Bien qu’une trentaine de pays aient déjà reconnu le génocide arménien, la reconnaissance par la branche législative de la nation la plus puissante du monde a une signification unique et un impact de grande envergure.
Tout d’abord, la Chambre des représentants des États-Unis a adopté la résolution 296 en octobre dernier à une écrasante majorité (405-11), puis le Sénat américain le 12 décembre, a adopté à l’unanimité sa propre résolution.
Les causes et les conséquences de ces actions continuent de se répercuter dans de nombreux milieux politiques internationaux, notamment aux États-Unis, en Turquie, en Arménie et maintenant, également, en Israël.
Ce n’est pas la première fois que le gouvernement américain, à différents niveaux, reconnaît le génocide arménien. Le président Ronald Reagan l’a fait en avril 1981, en l’appelant par son vrai nom. Au cours des 20 années suivantes, la question est devenue un football politique. Chaque année en avril, la proclamation présidentielle danse autour du terme « génocide », des espoirs sont soulevés dans les cercles arméniens, puis anéantis, des mots de colère émanent de la Turquie puis tout redevient normal.
Aucun législateur n’a jamais pu contester les documents et la véracité du génocide arménien. Le seul souci n’est pas de mettre Ankara en colère pour perturber les relations turco-américaines. C’est pourquoi la seule excuse restante est « ce n’est pas le moment d’aborder la question du génocide ». Mais comme le sénateur Robert Menendez l’a déclaré récemment sur le parquet du Sénat, il est toujours temps de reconnaître le génocide arménien.

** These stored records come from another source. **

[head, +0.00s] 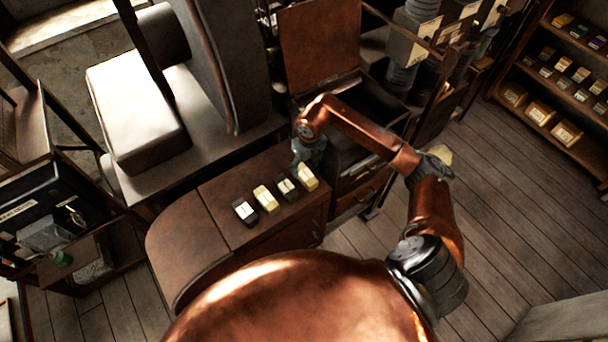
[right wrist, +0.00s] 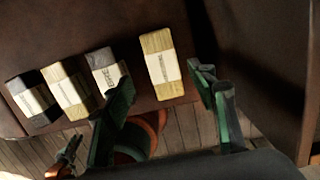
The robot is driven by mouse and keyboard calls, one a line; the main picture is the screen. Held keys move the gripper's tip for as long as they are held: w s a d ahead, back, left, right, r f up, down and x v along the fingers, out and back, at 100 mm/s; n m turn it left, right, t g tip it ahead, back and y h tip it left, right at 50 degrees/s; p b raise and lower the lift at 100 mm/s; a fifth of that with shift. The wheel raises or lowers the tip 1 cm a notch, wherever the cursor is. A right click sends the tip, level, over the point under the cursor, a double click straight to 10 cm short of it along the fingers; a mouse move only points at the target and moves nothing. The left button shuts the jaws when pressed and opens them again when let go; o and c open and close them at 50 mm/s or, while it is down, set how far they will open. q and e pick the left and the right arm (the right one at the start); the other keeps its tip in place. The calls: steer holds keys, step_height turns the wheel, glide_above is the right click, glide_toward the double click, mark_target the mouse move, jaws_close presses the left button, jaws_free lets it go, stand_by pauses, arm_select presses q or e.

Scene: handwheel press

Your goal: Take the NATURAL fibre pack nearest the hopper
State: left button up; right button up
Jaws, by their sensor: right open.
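Several packs lie in a row on the brown bench (head: 195,250), alternating dark and straw-yellow, each with a pale paper band. The yellow pack at the right end (head: 307,177) is closest to the open-lidded dark box, possibly the hopper (head: 345,110). In the right wrist view this tan pack (right wrist: 156,88) lies just beyond and between the fingers. The other yellow pack (head: 265,198) is second from the left. The band lettering is too small to read surely. My right gripper (head: 308,155) is open and empty, above the bench beside the right-end pack.
The dark packs (head: 245,213) (right wrist: 107,73) sit close beside the yellow ones. A large machine with a pale block (head: 135,110) rises behind the bench. Shelves of small boxes (head: 565,75) stand far right. The bench's left part is clear.

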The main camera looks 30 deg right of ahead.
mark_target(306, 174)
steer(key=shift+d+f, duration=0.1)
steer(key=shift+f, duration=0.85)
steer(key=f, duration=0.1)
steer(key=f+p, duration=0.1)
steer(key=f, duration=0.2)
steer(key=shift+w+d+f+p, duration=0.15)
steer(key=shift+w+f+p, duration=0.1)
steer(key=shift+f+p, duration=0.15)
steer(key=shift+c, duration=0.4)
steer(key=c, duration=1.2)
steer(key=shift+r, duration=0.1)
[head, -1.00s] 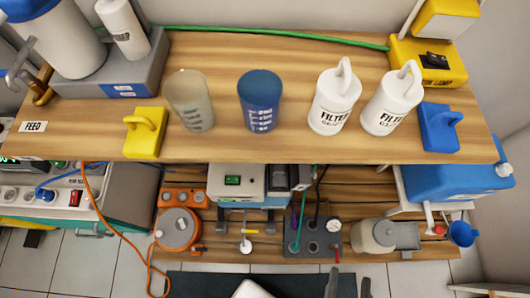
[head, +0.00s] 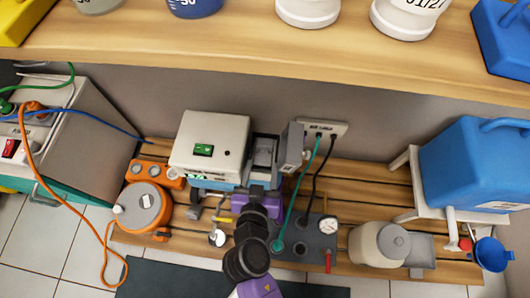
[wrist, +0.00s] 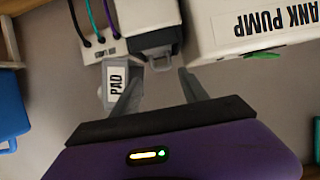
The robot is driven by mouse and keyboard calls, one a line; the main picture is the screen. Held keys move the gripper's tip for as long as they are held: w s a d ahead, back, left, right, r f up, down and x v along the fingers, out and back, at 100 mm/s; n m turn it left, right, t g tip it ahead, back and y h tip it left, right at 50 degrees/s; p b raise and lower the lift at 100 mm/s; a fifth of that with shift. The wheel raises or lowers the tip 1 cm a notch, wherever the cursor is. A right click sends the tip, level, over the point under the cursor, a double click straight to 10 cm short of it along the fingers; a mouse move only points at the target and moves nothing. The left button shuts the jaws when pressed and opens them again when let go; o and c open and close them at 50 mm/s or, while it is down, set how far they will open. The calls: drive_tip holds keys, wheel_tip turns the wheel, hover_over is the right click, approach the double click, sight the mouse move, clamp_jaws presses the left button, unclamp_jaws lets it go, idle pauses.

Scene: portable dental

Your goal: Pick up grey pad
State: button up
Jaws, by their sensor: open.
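A grey pad with a white label reading PAD shows in the wrist view (wrist: 115,82), left of centre beside the left finger. In the head view it appears as a small grey block (head: 291,148) on the right of the dark grey unit. My gripper (wrist: 160,70) is open. Its two fingers point at the dark grey unit, with a small grey tab between and beyond the tips. The pad lies outside the finger gap, partly overlapped by the left finger. I cannot tell whether they touch. In the head view my arm hides part of the lower shelf.
A white tank pump (head: 208,143) stands left of the dark grey unit (head: 263,155). A socket strip (head: 322,127) with green and black cables is at the right. A blue container (head: 470,165) stands far right. The upper shelf (head: 240,42) overhangs the lower slatted shelf.

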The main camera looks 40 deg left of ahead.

Les gouvernements ne prennent pas de décisions fondées sur l’exactitude ou des préoccupations humanitaires, même si ces dernières sont parfois publiquement revendiquées. Leurs décisions sont basées sur la realpolitik. Aujourd’hui, les musulmans rohingyas du Myanmar sont victimes de meurtres de masse par les forces gouvernementales. Il semble qu’il ne soit dans l’intérêt d’aucune puissance d’intervenir avec force et d’arrêter le carnage. Le même scénario s’est déroulé au Rwanda dans les années 90. Malgré l’alarme sonnée par la force des Nations Unies chargée du maintien de la paix dans ce pays concernant le génocide de civils innocents, aucun pays n’est intervenu et, plus tard, les excuses du président Bill Clinton pour ne pas avoir empêché le génocide n’ont pas pu ramener 800 000 âmes.
À l’heure actuelle, les États-Unis appliquent des sanctions aux responsables et institutions turcs comme mesure punitive contre les transgressions d’Ankara. Il est vrai que la résolution sur le génocide est utilisée par les États-Unis comme outil politique pour punir Ankara et cela ne diminue certainement pas l’importance de l’action. Au contraire, cela confirme que la résolution est conforme à la politique étrangère des États-Unis et fait partie intégrante de cette politique.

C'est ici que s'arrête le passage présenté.